■ What to do: From the entries that follow, reproduce exactly and only the lines from the line with "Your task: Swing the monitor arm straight" to the line with "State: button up", endpoints included.

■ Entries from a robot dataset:
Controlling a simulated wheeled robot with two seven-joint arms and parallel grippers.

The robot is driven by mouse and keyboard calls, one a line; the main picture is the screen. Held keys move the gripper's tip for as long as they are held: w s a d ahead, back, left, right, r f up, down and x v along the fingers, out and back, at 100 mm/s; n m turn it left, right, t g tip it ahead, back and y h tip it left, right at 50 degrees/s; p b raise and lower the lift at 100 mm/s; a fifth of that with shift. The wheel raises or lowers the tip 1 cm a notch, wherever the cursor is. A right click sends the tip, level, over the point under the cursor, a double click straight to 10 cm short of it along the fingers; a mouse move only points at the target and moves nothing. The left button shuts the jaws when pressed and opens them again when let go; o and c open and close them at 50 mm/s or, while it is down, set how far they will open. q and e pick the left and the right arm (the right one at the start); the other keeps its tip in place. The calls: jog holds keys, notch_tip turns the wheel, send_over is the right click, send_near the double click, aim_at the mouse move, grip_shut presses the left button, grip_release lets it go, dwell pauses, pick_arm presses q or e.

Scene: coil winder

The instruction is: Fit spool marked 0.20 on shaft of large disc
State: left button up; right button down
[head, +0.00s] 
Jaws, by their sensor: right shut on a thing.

...

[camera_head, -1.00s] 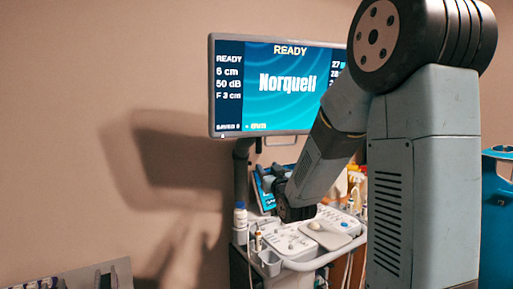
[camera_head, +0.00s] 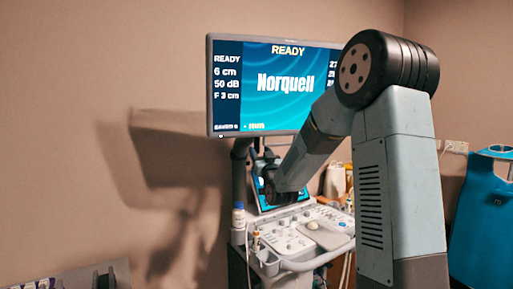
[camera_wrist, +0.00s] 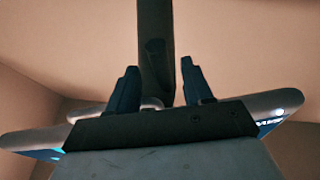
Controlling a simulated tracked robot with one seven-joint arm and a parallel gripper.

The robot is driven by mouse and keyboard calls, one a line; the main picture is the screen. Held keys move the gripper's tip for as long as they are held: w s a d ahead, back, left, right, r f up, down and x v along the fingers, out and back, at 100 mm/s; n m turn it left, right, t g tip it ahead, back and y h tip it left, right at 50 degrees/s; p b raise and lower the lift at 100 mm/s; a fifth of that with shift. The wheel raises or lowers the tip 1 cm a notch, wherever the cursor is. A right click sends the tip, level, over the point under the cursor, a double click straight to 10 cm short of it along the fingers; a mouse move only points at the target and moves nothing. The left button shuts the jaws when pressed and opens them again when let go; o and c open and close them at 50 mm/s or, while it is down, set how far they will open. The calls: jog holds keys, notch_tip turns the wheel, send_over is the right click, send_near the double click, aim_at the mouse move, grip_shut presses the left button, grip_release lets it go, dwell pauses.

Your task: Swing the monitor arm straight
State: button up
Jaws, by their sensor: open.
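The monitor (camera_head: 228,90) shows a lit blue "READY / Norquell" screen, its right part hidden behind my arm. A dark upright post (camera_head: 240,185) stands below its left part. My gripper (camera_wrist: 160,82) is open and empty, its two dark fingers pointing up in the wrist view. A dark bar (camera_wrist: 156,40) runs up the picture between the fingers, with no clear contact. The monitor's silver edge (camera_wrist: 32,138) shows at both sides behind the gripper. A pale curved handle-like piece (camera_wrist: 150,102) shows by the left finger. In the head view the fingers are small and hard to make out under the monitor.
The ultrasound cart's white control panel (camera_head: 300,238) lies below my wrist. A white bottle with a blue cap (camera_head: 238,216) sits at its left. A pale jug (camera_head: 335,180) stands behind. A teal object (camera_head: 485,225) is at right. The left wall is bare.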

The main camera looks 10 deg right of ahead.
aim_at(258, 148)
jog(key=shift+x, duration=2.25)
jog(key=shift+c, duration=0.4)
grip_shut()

■ Correct response:
Your task: Swing the monitor arm straight
State: button up

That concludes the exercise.